- From: Nathan <nathan@webr3.org>
- Date: Fri, 17 Jun 2011 21:31:22 +0100
- To: public-lod@w3.org
- CC: Kingsley Idehen <kidehen@openlinksw.com>
Kingsley Idehen wrote: > On 6/17/11 3:11 PM, Leigh Dodds wrote: >> I just had to go and check whether Amazon reviews and Facebook >> comments actually do have their own pages. That's because I've never >> seen them presented as anything other than objects within another >> container, either in a web page or a mobile app. So I think you could >> argue that when people are "linking" and marking things as useful, >> they're doing that on a more general abstraction, i.e. the "Work" (to >> borrow FRBR terminology) not the particular web page. > > You have to apply context to your statement above. Is the context: WWW > as an Information space or Data Space? These contexts can co-exist, but > we need to allow users context-switch, unobtrusively. Thus, they have > to co-exist, and that's why we have to leverage what the full URI > abstraction delivers.

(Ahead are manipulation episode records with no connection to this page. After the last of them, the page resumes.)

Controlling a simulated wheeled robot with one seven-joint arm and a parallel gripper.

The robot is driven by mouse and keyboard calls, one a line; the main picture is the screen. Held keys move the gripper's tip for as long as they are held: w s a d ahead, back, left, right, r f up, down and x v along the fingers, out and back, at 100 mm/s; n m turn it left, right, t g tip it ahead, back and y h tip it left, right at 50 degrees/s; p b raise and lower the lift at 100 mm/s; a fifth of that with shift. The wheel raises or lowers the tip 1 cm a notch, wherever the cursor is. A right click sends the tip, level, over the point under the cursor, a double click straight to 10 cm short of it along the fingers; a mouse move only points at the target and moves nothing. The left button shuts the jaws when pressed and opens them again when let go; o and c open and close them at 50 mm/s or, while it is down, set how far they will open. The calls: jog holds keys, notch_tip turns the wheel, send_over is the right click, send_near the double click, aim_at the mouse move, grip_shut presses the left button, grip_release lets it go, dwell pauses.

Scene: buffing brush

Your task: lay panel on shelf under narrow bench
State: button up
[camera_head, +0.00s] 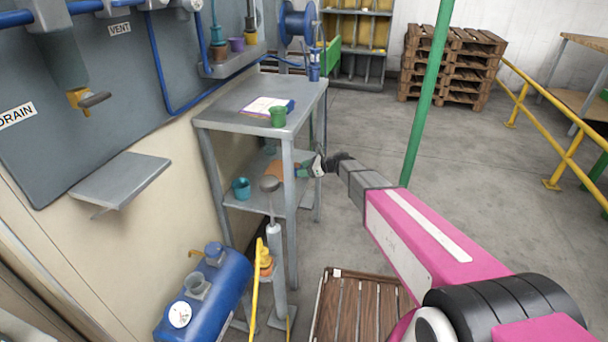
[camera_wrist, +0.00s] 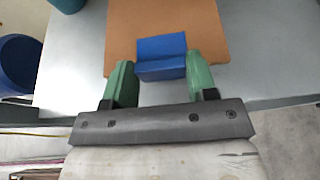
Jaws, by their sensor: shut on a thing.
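The narrow bench (camera_head: 225,108) is a grey metal stand with a lower shelf (camera_head: 250,201). The panel (camera_head: 284,171) is a flat orange-brown board, seen at the shelf under the bench top. In the wrist view the panel (camera_wrist: 207,29) lies over the grey shelf surface (camera_wrist: 72,62), with a blue block (camera_wrist: 161,50) at its near edge. My gripper (camera_wrist: 161,75) has green fingers shut on this blue block. In the head view my gripper (camera_head: 304,170) reaches in from the right between the bench legs. I cannot tell whether the panel touches the shelf.
A teal cup (camera_head: 241,188) stands on the shelf's left part. A grey post with a round head (camera_head: 270,184) stands in front. A green pole (camera_head: 425,95) rises right of the bench.

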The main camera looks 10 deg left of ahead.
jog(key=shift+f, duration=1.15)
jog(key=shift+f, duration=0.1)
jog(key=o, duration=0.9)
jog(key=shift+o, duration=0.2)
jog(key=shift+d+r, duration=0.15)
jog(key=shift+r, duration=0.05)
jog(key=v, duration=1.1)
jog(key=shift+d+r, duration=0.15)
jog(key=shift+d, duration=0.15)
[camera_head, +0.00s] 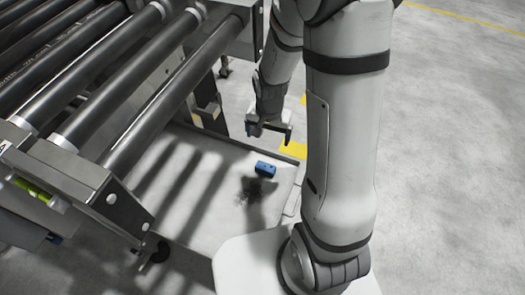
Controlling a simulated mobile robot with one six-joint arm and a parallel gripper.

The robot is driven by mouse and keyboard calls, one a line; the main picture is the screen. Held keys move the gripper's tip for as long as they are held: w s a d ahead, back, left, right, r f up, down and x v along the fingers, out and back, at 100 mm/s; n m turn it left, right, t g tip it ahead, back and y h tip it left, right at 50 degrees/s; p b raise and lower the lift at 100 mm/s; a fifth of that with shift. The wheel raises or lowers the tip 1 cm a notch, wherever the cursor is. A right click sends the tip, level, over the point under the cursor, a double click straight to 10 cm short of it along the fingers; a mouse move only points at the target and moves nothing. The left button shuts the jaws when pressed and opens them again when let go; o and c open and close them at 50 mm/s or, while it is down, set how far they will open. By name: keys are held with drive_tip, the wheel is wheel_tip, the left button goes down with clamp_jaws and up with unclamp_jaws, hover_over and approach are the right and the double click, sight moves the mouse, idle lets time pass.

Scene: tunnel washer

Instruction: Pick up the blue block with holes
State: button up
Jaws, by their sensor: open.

As stated earlier, it doesn't mean others will > follow or understand immediately, you need more than architecture for > that; hence the need for a broad spectrum of solutions that do things > properly. > and UX challenges, indeed if the ux was addressed first for the functionality, then whatever was implemented could be webized and standardized - could be a good way to force innovation in this area.